Nella nuova visione di Diesel, l’utility viene elevato e il posh viene ridotto a brandelli: in un gioco di personalizzazione ed elevazione si sovvertono le parti. La maglieria, in particolare il pied-de-poule e il bouclé, sono stati presi di mira, strappati dalla tradizione e trasformati in capi ribelli come gonne a vita bassa – bassissima- e vestiti a-line dal tessuto completamente rogorato e trasparente. Il tweed, una rivelazione sia per il brand che per Glenn Martens, nonostante solitamente abbia un’aria decadente qui brilla elettrizzante grazie a inserti metallizzati e appare sia su cappotti da donna che sui completi da uomo. Oltre al knitwear, nella FW25 di Diesel l’elevazione tessile passa anche per il denim, da sempre punta di diamante del brand. Questa volta lo scopriamo tirato a lucido, plastificato su pantaloni, corsetti e giacche utility. Gli elementi della cultura urban, come le biker jacket, sono impreziosite da rouche di pelle realizzate con la tecnica della bollitura per dare tridimensionalità, un gioco di personalizzazione ed elevazione che aggiunge un ulteriore accento ironico a una collezione qualitativamente rigogliosa. Per Diesel e Glenn Martens, la moda è democratica ma qui nulla, neanche il posizionamento dei bottoni, è stato lasciato al caso.
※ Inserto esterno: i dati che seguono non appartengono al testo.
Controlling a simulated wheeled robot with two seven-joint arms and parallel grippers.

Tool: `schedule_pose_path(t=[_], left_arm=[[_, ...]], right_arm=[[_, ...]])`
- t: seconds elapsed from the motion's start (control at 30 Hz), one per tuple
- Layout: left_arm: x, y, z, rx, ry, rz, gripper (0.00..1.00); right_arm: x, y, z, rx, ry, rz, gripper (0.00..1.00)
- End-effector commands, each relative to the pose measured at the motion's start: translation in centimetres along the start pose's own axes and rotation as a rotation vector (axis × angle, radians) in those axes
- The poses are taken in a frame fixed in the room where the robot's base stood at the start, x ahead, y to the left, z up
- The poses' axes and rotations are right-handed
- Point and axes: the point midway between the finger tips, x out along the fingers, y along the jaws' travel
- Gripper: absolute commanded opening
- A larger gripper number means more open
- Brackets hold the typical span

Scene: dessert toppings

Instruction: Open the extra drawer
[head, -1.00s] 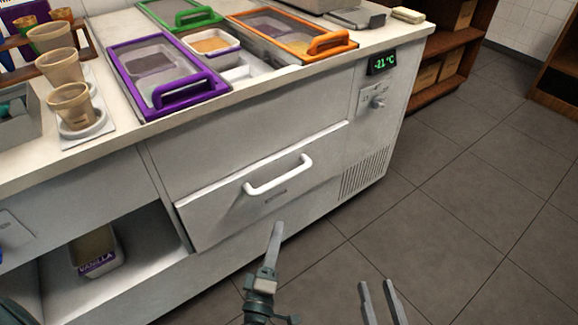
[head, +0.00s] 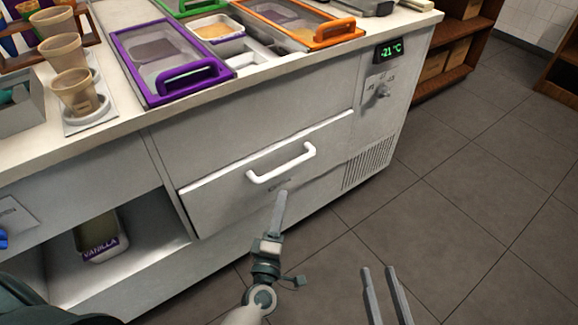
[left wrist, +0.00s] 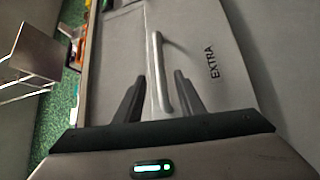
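The extra drawer (head: 225,197) is a pale grey front low in the counter, with a white bar handle (head: 282,163). In the left wrist view the drawer front (left wrist: 205,45) carries the word EXTRA, and its handle (left wrist: 160,65) appears between my left gripper's fingers. My left gripper (head: 282,195) is open and empty, just below and in front of the handle in the head view; I see no contact. Whether the drawer is fully closed is hard to tell. My right gripper (head: 379,267) is open and empty over the floor, right of the drawer.
The countertop holds a purple-framed bin (head: 150,98), an orange-framed bin (head: 260,22) and stacked cups (head: 75,92). A vanilla tub (head: 100,243) stands in the open shelf left of the drawer. The floor (head: 450,220) to the right is clear.

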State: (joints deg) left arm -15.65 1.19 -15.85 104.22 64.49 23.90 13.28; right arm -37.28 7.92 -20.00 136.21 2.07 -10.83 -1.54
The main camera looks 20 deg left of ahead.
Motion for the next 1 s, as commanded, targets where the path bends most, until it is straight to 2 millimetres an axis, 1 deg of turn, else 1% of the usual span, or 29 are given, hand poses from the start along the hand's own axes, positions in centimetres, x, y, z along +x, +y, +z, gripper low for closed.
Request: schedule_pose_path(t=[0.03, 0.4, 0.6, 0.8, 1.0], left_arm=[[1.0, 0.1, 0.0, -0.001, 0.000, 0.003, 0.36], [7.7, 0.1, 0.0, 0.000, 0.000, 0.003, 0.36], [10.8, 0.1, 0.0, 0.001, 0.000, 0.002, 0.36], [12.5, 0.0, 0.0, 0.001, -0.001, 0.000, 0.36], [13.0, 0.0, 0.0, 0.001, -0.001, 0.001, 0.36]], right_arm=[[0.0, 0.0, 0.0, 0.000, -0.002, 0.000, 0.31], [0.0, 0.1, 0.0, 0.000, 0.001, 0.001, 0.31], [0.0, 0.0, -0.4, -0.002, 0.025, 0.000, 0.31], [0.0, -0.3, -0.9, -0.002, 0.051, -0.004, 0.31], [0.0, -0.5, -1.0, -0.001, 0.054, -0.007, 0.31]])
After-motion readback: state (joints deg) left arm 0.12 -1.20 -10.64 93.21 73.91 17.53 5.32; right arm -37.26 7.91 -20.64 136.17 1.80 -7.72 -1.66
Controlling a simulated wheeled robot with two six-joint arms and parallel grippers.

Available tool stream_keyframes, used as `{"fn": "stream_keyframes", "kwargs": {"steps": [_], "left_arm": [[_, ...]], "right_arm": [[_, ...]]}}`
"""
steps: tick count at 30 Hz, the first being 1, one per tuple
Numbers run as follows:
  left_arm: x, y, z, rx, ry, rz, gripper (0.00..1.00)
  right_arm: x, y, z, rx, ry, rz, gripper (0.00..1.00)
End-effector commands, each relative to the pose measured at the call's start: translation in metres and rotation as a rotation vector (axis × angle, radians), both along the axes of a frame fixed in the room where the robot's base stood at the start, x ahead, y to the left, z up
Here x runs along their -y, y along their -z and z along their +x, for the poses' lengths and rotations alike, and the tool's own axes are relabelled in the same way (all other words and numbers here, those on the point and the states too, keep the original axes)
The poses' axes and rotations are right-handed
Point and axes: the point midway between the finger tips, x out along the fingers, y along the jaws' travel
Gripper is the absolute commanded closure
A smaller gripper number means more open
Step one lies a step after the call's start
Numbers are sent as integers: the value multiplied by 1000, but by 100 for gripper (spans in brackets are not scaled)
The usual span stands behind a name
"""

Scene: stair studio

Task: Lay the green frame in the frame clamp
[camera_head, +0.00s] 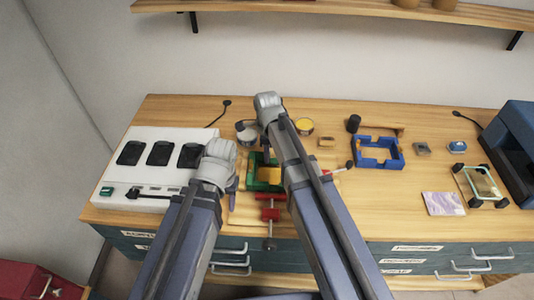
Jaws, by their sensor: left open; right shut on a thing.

Così come in passato Glenn Martens aveva mostrato i vestiti dalle parte delle cuciture, decostrito giacche e cappotti per esporre i loro interni e imbottiture, qui i soprabiti avvolgono le spalle come uno scialle e le giacche trapuntate sono state bucate per fare fuoriuscire l’imbottitura. Al centro della collezione un’esplosione di colore dà una svolta pop alla sfilata, con tonalità vibranti giallo e arancione acido che lasciano emergere con ancora più forza la texture di ciascun look. La palette accesa introduce un momento di divertimento in passerella: i modelli, con maglioni dal colletto di pelliccia, sulla bocca hanno un sorriso dipinto con una bomboletta spray. Saranno forse pagliacci, in una sottile allusione al fantomatico circo della moda? Nell’ultima parte della sfilata si ritorna al blu denim di Diesel, che appare sotto forma di bumster jeans (pantaloni a vita bassa fino a scoprire parte del fondoschiena) abbinati a biancheria interna regolabile. Invece di smorzare l’audacità del capo, Glenn Martens e la stylist Ursina Gysi hanno deciso di rendere i look finali ancora più incisivi, aggiungendo sul torace dei top-cerotto decorati dalla stampa di una camicia.
Anche questa volta Diesel ha proposto una nuova gamma di accessori che hanno tutta l’aria di diventare i nuovi grail dei giovani appassionati del brand. La borsa Double D è stata rivisitata attraverso l’aggiunta del bouclé, mentre le unisex Load-D e la Flag-D compaiono per la prima volta sotto i riflettori: la prima, dalla forma ovale, riporta sulla chiusura due D del logo del brand; la seconda, grande e morbida, presenta un cinturino in finto cavallino. Le calzature uomo e donna, dagli stivaletti dalla suola massiccia alle pantofole, dagli stivali con tacco a rocchetto ai tacchi con la zeppa, si abbinano ai tessuti chiave della collezione, rivestiti in pied-de-poule rigorosamente logorato, bouclé e denim. L’apparizione più sorprendente per la sezione accessori della FW25 riguarda l’eyewear: mentre fino alla scorsa collezione l’ispirazione principale per gli occhiali da sole Diesel erano gli anni ’90, con montature metallizzate avvolgenti che evocavano il look dei raver del tempo, qui il brand fa un tuffo ancora più indietro per atterrare tra gli anni ’60 e i ’70. L’argento rimane un colore protagonista della linea, ma nella nuova famiglia Liquifie-D le montature oversize e irregolari sono caratterizzate da colori che il brand stesso definisce «collosi»; uno statement stilistico che dovrà convincere i fan del modello avvolgente di Diesel.
Tutti gli elementi della FW25 di Diesel, dagli abiti da sera alla rivisitazione del pied-de-poule, passando per gli accessori dall’animo ultra-vintage, confermano che siamo di fronte a un nuovo capitolo per il brand. Una pagina della direzione artistica di Glenn Martens in cui il futuro prende ispirazione da epoche passate per trovare alternative alle mode contemporanee, in cui l’idea di raffinatezza viene messa in discussione dall’immaginario urban proprio del brand. A conferma dell’impegno di Diesel per una moda democratica, il 27 febbraio verrà lanciata una capsule collection esclusiva composta da alcuni capi Diesel trasformati da sei graffiti artist internazionali che hanno contribuito a creare la scenografia della sfilata. Su un set-statement, la più grande opera di graffiti mai realizzata, Diesel ha ribadito che la moda e l’arte possono essere ancora democratiche: basta aprire gli occhi e tendere l’orecchio alle nuovi voci della industry.